I personally start off with dialogue more often than not. But a lot of people hate that, so there really is no "right way" to start off the very nitty gritty details of the story. Everybody has their own preferences, but the idea of starting with something actually happening is generally the closest you can get to "right way". You want to hook a reader, after all, and action is the best way to do that.

My general advice for beginnings is: start as late as you possibly can without having to explain backstory.

If you immediately start with a flashback, then you've started the story too late. Because if that flashback was so important it was utterly critical to understanding the story, you should have started with it.

For the first few thousand words of the story, you should have forward momentum. Backwards momentum hamstrings reader interest, especially really early on. They want to find out what's happening next, not what happened ten years ago.

And remember: You probably won't figure out how to properly start the beginning until you've been writing the story a really long time. I only came up with how the plot should've progressed for my novel after writing 40,000 words. Now, I'm not saying it'll take you that long, but most writers hate their beginnings as a general rule and constantly want to change them.

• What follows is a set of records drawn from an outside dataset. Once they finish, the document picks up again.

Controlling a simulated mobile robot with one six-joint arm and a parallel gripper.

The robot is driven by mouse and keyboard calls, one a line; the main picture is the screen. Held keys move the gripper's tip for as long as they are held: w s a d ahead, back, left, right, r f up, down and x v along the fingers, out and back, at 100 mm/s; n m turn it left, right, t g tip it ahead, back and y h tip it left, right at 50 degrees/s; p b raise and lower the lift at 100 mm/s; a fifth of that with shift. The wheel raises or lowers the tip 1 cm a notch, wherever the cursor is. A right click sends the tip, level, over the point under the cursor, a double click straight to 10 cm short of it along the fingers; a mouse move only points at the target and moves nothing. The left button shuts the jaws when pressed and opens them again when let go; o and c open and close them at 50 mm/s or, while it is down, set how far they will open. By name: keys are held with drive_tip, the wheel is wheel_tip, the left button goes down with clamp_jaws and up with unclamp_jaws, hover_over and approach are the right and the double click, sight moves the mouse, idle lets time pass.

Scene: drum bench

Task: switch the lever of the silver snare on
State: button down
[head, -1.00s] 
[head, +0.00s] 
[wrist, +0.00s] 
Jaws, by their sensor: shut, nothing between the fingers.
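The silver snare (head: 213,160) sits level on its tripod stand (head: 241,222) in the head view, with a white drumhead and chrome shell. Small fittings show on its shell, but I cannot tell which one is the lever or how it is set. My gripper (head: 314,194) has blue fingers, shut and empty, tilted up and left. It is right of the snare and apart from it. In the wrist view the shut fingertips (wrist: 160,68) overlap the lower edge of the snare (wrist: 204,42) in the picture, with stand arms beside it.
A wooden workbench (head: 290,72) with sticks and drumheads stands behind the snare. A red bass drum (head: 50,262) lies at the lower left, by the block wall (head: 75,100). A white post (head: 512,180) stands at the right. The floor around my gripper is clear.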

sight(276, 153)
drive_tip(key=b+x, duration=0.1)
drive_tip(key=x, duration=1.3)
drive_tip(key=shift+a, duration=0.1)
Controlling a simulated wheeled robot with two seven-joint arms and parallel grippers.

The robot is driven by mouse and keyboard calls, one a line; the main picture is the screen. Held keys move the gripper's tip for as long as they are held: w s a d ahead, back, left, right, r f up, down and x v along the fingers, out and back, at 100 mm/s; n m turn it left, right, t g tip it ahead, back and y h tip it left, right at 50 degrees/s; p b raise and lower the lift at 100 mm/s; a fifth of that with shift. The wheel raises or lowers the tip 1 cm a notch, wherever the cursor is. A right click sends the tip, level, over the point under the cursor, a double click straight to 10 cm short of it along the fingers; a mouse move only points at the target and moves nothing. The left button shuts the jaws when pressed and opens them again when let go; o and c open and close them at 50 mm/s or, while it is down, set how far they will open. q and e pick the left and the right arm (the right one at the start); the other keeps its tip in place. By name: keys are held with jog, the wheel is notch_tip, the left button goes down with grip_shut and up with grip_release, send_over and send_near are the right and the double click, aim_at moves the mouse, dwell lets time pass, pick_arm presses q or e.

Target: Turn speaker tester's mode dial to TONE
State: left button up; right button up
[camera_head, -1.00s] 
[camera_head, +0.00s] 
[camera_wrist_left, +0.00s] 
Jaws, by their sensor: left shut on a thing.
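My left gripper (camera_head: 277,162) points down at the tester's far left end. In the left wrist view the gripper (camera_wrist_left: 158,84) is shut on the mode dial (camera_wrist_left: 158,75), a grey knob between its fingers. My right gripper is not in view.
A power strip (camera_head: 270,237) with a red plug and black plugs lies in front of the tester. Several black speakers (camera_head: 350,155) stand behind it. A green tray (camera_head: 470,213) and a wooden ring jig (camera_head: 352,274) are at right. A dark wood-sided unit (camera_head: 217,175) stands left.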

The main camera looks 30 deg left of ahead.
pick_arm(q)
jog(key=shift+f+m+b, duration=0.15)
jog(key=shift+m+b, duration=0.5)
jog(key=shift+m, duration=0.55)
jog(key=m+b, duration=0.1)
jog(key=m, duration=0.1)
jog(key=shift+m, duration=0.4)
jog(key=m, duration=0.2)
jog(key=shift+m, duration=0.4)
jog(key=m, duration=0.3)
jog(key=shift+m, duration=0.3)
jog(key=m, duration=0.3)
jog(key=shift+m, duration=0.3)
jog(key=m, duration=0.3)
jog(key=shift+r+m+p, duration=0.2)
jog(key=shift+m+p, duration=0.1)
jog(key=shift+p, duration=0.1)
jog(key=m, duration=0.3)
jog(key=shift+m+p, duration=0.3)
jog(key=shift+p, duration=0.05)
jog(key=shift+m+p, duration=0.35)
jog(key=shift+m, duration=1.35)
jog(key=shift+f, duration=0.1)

Do not do this. Editing a beginning non-stop instead of writing forward is like trying to figure out where one piece of a 500 piece puzzle fits exactly on the table when you haven't put any of the other pieces together to get the context around it.

Instead, dump all the pieces out and start putting them in approximate locations. Put what fits together, get the parameter done and set in place (ie- the general "here's what's going to happen"), then start working in from the outside edge, in, maybe put together some islands of pieces as you realize more stuff fits together, but you haven't gotten enough done to actually know where they fit. You have an approximate location, but you don't actually know until you've worked in from the outside enough to click the pieces in place.

And, sometimes, you realize that there are actually seven hundred and fifty pieces in the box, some you need to throw into a "sort later" bin because they don't fit anywhere, some of which are whole scenes to themselves but don't actually fit in the puzzle so need to be laid aside, and you have half of another puzzle started already.